# Data provided:
--------------------------------------------------

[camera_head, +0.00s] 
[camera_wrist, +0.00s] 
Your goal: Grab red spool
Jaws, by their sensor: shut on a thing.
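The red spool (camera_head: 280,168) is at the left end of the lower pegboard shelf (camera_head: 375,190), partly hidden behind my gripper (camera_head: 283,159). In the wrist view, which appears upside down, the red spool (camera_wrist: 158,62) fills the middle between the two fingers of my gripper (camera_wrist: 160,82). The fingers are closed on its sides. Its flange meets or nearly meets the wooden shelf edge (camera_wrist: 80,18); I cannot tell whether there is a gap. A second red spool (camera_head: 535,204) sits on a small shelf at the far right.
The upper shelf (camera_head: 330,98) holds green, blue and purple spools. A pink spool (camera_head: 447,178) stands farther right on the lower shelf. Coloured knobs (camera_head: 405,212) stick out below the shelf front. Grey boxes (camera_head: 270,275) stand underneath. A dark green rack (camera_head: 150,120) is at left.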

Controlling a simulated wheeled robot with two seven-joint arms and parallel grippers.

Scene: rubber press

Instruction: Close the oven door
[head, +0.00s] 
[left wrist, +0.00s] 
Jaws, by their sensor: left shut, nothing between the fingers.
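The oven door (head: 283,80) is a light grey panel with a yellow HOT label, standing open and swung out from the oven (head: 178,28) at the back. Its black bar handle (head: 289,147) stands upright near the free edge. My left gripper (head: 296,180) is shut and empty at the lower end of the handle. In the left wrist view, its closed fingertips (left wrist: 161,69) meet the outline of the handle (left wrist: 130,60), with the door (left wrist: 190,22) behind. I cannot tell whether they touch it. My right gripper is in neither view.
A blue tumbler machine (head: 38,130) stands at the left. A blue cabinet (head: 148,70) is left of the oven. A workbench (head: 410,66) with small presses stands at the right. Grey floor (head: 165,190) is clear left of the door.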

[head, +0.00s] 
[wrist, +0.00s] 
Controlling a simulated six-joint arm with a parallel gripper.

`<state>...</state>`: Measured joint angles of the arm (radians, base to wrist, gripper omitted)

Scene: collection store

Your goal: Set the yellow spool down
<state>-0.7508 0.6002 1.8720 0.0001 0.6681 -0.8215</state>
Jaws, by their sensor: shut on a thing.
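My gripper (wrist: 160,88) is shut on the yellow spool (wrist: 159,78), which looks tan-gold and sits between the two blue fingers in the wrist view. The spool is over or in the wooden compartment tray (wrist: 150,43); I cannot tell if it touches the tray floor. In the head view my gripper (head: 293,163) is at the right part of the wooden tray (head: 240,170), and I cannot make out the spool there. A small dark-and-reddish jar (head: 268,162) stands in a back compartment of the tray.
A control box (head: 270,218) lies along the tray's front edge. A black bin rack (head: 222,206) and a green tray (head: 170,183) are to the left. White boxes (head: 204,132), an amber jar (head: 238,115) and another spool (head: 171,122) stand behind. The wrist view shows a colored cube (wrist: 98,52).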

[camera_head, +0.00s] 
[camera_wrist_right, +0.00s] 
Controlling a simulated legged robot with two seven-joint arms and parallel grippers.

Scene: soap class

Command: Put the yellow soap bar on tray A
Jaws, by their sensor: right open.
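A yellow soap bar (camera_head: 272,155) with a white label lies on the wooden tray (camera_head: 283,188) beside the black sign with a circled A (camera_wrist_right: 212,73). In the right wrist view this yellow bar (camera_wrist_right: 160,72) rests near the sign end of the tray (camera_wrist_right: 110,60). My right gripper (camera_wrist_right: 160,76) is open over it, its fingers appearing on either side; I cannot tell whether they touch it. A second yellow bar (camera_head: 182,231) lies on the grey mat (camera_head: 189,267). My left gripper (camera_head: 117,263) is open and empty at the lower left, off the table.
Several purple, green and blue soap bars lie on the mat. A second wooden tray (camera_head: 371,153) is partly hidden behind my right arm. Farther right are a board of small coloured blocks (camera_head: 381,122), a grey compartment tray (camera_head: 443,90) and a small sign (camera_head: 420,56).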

--------------------------------------------------

# Short task:
Would you give the material above again, complete and exact?

# Task response:
[camera_head, +0.00s] 
[camera_wrist, +0.00s] 
Your goal: Grab red spool
Jaws, by their sensor: shut on a thing.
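The red spool (camera_head: 280,168) is at the left end of the lower pegboard shelf (camera_head: 375,190), partly hidden behind my gripper (camera_head: 283,159). In the wrist view, which appears upside down, the red spool (camera_wrist: 158,62) fills the middle between the two fingers of my gripper (camera_wrist: 160,82). The fingers are closed on its sides. Its flange meets or nearly meets the wooden shelf edge (camera_wrist: 80,18); I cannot tell whether there is a gap. A second red spool (camera_head: 535,204) sits on a small shelf at the far right.
The upper shelf (camera_head: 330,98) holds green, blue and purple spools. A pink spool (camera_head: 447,178) stands farther right on the lower shelf. Coloured knobs (camera_head: 405,212) stick out below the shelf front. Grey boxes (camera_head: 270,275) stand underneath. A dark green rack (camera_head: 150,120) is at left.

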Controlling a simulated wheeled robot with two seven-joint arms and parallel grippers.

Scene: rubber press

Instruction: Close the oven door
[head, +0.00s] 
[left wrist, +0.00s] 
Jaws, by their sensor: left shut, nothing between the fingers.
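The oven door (head: 283,80) is a light grey panel with a yellow HOT label, standing open and swung out from the oven (head: 178,28) at the back. Its black bar handle (head: 289,147) stands upright near the free edge. My left gripper (head: 296,180) is shut and empty at the lower end of the handle. In the left wrist view, its closed fingertips (left wrist: 161,69) meet the outline of the handle (left wrist: 130,60), with the door (left wrist: 190,22) behind. I cannot tell whether they touch it. My right gripper is in neither view.
A blue tumbler machine (head: 38,130) stands at the left. A blue cabinet (head: 148,70) is left of the oven. A workbench (head: 410,66) with small presses stands at the right. Grey floor (head: 165,190) is clear left of the door.

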[head, +0.00s] 
[wrist, +0.00s] 
Controlling a simulated six-joint arm with a parallel gripper.

`<state>...</state>`: Measured joint angles of the arm (radians, base to wrist, gripper omitted)

Scene: collection store

Your goal: Set the yellow spool down
<state>-0.7508 0.6002 1.8720 0.0001 0.6681 -0.8215</state>
Jaws, by their sensor: shut on a thing.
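My gripper (wrist: 160,88) is shut on the yellow spool (wrist: 159,78), which looks tan-gold and sits between the two blue fingers in the wrist view. The spool is over or in the wooden compartment tray (wrist: 150,43); I cannot tell if it touches the tray floor. In the head view my gripper (head: 293,163) is at the right part of the wooden tray (head: 240,170), and I cannot make out the spool there. A small dark-and-reddish jar (head: 268,162) stands in a back compartment of the tray.
A control box (head: 270,218) lies along the tray's front edge. A black bin rack (head: 222,206) and a green tray (head: 170,183) are to the left. White boxes (head: 204,132), an amber jar (head: 238,115) and another spool (head: 171,122) stand behind. The wrist view shows a colored cube (wrist: 98,52).

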[camera_head, +0.00s] 
[camera_wrist_right, +0.00s] 
Controlling a simulated legged robot with two seven-joint arms and parallel grippers.

Scene: soap class

Command: Put the yellow soap bar on tray A
Jaws, by their sensor: right open.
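A yellow soap bar (camera_head: 272,155) with a white label lies on the wooden tray (camera_head: 283,188) beside the black sign with a circled A (camera_wrist_right: 212,73). In the right wrist view this yellow bar (camera_wrist_right: 160,72) rests near the sign end of the tray (camera_wrist_right: 110,60). My right gripper (camera_wrist_right: 160,76) is open over it, its fingers appearing on either side; I cannot tell whether they touch it. A second yellow bar (camera_head: 182,231) lies on the grey mat (camera_head: 189,267). My left gripper (camera_head: 117,263) is open and empty at the lower left, off the table.
Several purple, green and blue soap bars lie on the mat. A second wooden tray (camera_head: 371,153) is partly hidden behind my right arm. Farther right are a board of small coloured blocks (camera_head: 381,122), a grey compartment tray (camera_head: 443,90) and a small sign (camera_head: 420,56).

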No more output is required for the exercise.